I reported a minor incident, but didn't make a claim - why have my insurance premiums gone up? ...

We hear from people who’ve reported a car incident, without making a claim - only to find their insurance premiums have risen. Some people tell us they feel like they’ve been punished for being honest.

  • Some insurers point to long-running claims data showing that people who’ve reported car incidents are more likely to claim in the future. So most insurers tell customers to report any incident they’re involved in - even if they don’t want to make a claim. If they don’t, the insurer may cancel the policy or refuse to pay a claim in the future.
  • If someone’s premiums have gone up after they’ve reported an incident, we’ll ask the insurer to explain why. We’ll also find out whether there was any other reason for the increase.
  • It’s not our role to tell insurers how much they should charge customers. But if we don’t think the insurer has applied their own price policy fairly, we’ll usually tell them to refund any extra money their customer has paid.

case study 7

Mr V reported incident with a cyclist to his insurer - saying he didn’t want to make a claim. But when his policy came up for renewal six months later, his insurer increased his premium. Mr V complained that his insurer had treated the incident as a claim.

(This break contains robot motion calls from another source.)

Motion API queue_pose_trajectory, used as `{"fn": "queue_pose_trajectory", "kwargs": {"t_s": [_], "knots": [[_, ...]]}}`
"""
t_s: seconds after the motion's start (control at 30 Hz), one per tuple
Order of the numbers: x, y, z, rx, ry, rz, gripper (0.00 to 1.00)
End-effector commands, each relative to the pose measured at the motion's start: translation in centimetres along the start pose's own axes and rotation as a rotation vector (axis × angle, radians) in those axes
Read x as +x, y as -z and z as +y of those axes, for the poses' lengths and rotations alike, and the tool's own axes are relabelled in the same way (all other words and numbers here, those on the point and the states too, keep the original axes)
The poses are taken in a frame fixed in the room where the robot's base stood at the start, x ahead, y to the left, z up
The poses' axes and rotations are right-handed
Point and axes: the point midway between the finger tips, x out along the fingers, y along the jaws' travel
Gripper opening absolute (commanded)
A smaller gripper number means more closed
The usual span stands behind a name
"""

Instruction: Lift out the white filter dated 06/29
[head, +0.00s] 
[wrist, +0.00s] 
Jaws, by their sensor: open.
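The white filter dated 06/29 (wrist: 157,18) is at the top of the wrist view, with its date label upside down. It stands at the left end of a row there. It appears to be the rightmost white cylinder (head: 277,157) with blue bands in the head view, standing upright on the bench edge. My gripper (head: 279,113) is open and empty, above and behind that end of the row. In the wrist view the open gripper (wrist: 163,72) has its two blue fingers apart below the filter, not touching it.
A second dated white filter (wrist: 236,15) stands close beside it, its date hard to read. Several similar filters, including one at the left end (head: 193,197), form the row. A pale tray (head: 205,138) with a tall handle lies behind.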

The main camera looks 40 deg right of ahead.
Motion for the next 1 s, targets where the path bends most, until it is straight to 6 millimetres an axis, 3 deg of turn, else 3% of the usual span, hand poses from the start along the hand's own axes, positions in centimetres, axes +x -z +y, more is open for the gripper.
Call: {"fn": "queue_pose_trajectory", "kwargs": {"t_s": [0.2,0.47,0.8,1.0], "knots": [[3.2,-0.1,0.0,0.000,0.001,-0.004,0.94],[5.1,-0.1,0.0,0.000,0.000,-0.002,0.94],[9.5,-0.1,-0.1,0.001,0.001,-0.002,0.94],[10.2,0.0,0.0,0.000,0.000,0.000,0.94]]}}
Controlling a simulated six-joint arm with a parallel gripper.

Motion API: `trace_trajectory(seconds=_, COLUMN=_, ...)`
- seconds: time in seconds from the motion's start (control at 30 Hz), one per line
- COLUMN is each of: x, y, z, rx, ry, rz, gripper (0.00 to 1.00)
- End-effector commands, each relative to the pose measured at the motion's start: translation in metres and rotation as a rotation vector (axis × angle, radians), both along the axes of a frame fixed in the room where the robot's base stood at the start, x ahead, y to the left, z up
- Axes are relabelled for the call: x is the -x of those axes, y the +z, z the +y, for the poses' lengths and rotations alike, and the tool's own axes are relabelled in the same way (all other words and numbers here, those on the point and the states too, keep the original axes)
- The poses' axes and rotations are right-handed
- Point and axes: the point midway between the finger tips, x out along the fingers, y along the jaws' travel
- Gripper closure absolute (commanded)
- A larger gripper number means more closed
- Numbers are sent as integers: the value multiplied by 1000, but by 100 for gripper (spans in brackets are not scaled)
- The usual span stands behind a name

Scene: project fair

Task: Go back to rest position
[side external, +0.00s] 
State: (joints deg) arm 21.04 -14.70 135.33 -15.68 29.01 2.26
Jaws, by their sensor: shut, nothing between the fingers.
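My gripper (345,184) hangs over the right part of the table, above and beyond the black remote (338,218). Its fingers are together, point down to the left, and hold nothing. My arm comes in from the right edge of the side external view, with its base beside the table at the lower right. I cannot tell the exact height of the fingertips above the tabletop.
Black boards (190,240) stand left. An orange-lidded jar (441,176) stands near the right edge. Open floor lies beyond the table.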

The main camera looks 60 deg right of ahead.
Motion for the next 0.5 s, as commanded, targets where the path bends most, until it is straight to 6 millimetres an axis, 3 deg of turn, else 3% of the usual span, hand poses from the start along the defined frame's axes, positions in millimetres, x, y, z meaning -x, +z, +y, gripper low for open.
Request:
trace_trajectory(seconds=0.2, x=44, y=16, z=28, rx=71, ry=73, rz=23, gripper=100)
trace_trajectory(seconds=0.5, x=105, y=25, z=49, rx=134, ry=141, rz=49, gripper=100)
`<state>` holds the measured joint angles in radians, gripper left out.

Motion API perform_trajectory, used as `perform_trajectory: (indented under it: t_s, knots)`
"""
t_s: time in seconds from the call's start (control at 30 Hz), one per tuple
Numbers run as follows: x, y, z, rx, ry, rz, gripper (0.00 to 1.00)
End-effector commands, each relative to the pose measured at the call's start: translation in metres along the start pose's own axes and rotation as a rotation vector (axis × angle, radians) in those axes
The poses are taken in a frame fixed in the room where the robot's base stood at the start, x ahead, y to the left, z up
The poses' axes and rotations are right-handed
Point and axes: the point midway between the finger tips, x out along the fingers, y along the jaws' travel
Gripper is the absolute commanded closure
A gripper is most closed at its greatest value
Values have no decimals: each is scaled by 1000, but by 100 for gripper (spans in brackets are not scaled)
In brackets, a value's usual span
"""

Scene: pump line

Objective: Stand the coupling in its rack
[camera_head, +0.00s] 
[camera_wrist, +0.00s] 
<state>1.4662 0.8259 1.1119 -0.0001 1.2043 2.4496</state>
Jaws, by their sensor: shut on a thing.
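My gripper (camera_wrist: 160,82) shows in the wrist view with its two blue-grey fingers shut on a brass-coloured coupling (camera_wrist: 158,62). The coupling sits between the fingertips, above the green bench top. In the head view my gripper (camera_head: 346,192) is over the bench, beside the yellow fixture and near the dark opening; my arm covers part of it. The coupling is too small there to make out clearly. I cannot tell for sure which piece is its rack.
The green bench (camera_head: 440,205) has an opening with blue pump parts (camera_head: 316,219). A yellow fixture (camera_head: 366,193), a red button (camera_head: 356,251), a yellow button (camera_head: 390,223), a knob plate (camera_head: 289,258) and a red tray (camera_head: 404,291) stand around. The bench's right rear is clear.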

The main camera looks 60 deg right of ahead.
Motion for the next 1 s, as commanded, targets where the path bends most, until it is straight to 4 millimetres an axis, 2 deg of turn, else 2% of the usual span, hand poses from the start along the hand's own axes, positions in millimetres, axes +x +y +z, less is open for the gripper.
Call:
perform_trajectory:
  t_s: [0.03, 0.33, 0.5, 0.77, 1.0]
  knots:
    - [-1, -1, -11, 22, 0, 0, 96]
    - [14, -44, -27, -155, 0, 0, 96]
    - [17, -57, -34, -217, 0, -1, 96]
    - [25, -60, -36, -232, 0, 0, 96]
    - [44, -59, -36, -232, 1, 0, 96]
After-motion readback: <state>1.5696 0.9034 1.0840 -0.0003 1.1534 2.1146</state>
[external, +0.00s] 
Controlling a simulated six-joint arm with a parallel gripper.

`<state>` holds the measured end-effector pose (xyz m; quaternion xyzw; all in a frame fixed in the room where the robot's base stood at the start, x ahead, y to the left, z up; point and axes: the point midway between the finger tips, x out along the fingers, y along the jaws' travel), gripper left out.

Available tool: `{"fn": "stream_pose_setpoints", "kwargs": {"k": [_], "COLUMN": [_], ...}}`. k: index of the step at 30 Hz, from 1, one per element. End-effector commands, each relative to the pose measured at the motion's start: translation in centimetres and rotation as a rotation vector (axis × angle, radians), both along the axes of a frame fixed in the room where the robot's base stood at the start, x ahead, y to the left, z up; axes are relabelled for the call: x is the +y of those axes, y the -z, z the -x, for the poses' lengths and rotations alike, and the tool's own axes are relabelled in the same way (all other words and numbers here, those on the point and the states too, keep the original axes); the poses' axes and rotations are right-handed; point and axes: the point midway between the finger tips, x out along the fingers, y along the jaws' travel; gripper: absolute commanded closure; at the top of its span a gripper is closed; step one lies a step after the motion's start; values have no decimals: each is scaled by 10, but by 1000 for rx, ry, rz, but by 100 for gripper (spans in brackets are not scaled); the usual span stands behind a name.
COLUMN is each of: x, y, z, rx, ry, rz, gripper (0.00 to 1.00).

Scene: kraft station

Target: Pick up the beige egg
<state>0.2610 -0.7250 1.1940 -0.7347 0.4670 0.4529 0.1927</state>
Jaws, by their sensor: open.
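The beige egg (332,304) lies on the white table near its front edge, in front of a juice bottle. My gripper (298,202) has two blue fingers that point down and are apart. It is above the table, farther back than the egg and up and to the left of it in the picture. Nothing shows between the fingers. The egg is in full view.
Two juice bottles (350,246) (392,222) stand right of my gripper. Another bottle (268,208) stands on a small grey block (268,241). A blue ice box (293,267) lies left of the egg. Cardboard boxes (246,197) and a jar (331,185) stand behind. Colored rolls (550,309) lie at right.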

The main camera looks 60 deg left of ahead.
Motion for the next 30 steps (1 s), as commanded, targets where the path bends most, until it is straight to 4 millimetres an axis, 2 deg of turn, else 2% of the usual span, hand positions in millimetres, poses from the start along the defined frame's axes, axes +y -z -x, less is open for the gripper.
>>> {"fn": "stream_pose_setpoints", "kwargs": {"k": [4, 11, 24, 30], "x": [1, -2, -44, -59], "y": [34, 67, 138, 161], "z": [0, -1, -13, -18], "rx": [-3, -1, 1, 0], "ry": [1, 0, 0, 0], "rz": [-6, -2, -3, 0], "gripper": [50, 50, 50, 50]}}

We explained that insurers can to take incidents like this into account when deciding what premium to charge. But as six months had passed without any sign of a claim, we didn’t think that it was fair in Mr V’s case. So we told the insurer to change the record to “notification only”.

case study 8

Mrs M was accused of scratching a car. She told her insurer about the incident, but complained after finding out that they’d made a record of it on an external database.

We explained to Mrs M that it’s standard industry practice for insurers to record information about accidents and potential claims in this way. We checked that the incident had been recorded accurately - as “notification only”. After finding that it was, we decided that the insurer hadn’t acted unfairly.